Excerpt (computer-generated)
BMEcat, standard of product catalogue exchange
von: Dirk Oder und Leonard Andri
Table of content
1. INTRODUCTION 4
1.1 HISTORY AND BACKGROUND 4
1.2 THE SOLUTION 5
1.3 DEVELOPMENT AND CERTIFICATION OF BMECAT 5
2. TARGET GROUPS 7
3. BMECAT AND XML 7
3.1 XML AS THE BASE OF BMECAT 7
3.2 THE WORKING SYSTEM OF BMECAT 8
3.3 CONTENT AND STRUCTURE OF BMECAT 9
3.4 EXAMPLE OF BMECAT 10
3.5 COMPATIBILITY BETWEEN OPENTRANS AND BMECAT 13
4. BMECAT AND OTHER SOLUTIONS 14
4.1 XML BASED STANDARDS 14
4.2 DATANORM 15
4.3 SAP SOLUTION 16
4.4 MICROSOFT BIZTALK ACCELERATOR FOR SUPPLIERS 16
5. BMECAT EXPERIENCES 17
5.1 ALCATEL 17
5.2 BARDUSCH TEXTILE SERVICES GMBH 17
5.3 PHILIPS LIGHTS 18
6. CONCLUSION AND FUTURE OF BMECAT 19
Sources
Abbreviations
A2A = Application to Application
ASCII = American Standard Code for Information Interchange
B2B = Business to business
BME = Bundesverband Materialwirtschaft und Einkauf
CPFR = Collaborative Planning Forecast and Replenishment
DGH = Deutscher Großhändlerverband für Heizungs-, Lüftungs- und Klimabedarf
EAN = European Article Number
eBSC = e-Business Standardization Committee
EDI = Electronic Data Interchange
GDD = Global Data Dictionary
GmbH = Gesellschaft mit beschränkter Haftung (Limited liability company)

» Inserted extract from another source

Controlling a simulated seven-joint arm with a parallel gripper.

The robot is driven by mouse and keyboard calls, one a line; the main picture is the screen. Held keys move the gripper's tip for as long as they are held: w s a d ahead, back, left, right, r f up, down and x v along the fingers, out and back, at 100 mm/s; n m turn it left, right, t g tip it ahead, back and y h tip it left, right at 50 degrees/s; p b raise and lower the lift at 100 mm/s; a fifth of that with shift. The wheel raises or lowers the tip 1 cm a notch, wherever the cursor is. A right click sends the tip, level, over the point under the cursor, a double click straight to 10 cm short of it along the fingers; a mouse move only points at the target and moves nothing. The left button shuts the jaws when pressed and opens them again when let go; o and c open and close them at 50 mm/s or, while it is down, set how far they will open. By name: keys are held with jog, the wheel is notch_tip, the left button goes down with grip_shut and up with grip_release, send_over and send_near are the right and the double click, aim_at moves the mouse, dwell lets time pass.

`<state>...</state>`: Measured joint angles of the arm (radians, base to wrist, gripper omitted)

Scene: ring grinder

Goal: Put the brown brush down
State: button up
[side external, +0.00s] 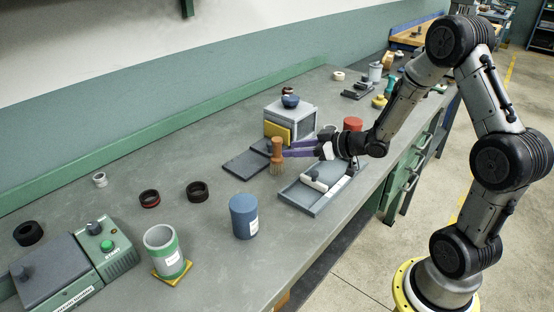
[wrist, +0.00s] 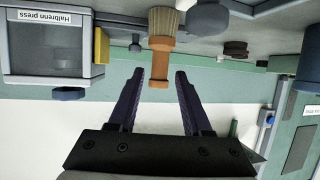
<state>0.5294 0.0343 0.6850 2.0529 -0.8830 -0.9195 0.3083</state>
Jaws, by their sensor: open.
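The brown brush (side external: 277,151) is upright with its pale bristles down, near the dark flat plate and the grey tray. I cannot tell for certain what its bristles rest on. In the wrist view the brush (wrist: 159,68) shows upside down, its handle end between the tips of my purple fingers. My gripper (side external: 288,148) is level and reaches the brush from the right. In the wrist view my gripper (wrist: 160,78) is open, with a gap on both sides of the handle.
A grey tray (side external: 312,208) holding a pale tool lies below my gripper. A blue canister (side external: 243,217) stands front left. Bare bench lies left of the plate.

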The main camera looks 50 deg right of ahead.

GSMP = Global Standards Management Process
SOX = Schema for Object orientated XML
UBL = Universal Business Language
UCC = Uniform Code Council
VSI = Bundesverband des Sanitärfachhandels
XML = Extensable Markup Language
XSDL = XML Schema Definition Language
In electronic catalogue interchange we have more than 160 different standards to support the catalogue exchange. BMEcat is one of the most important exchange standards in Europe. BMEcat is an open source XML based standard, developed by the BME, Fraunhofer Institute, University of Essen and Linz to support the supplier – customer business in the industry. The special in BMEcat is the wide range of supported branches. So it is possible for a company to have a look on all needed products and services to run the business, not only the production related. In 2004 we are preparing for version 2.0 with the integration of openTRANS as a document interchange standard. The paper describes the working system and the structure of the standard; comparing it to other solutions and showing up some experiences of users. Finally we sketch the future of BMEcat.
1. Introduction
1.1 History and Background
Recently marketplace between sales and procurement has already developed into a digitalization and electronically level. This means that many companies in a different kind field of industry have developed and use their sale and procurement process to e-business, particularly big companies which have numerous number of suppliers and customers. This situation brings suppliers, manufacturers, distribution centre, sole agents, and customers from different kind of background into an e-marketplace. All of these market elements bring their products to the marketplace electronically that allow the participants of marketplace to see and study their products in more flexible way. The environment of e-marketplace is wide-range and variously. Same kind of products is offered by different suppliers with various ways and characters to the marketplace and manufacturer/customer are searching for the most optimum supplier from this marketplace. Imagine a big company like Siemens that has 220,000 suppliers to handle offer and find the right supplier for their purchasing. Therefore, a standard of product information is needed to ease customers to have the right information about the product and also for the supplier to provide the right information about their product.
1.2 The Solution
Today, about 160 electronically standards are circulating in the internet worldwide. Since November 1999 in Germany, the German Federal Association for Material Management, Purchasing and Logistics (Bundesverband Materialwirtschaft, Einkauf und Logistik eV. /BME) has issued a product catalogue standard, so called BMEcat which is an open source service. The version 1.0 was supported by leading companies like American Express, Alcatel, Bayer, BMW, Daimler Chrysler, SAP, Siemens, etc. The specialized development partners from BMEcat were carried out by the Fraunhofer Institute IAO, Stuttgart and the universities of Essen and Linz (Austria). The official technology partners are Oracle and JAB Germany.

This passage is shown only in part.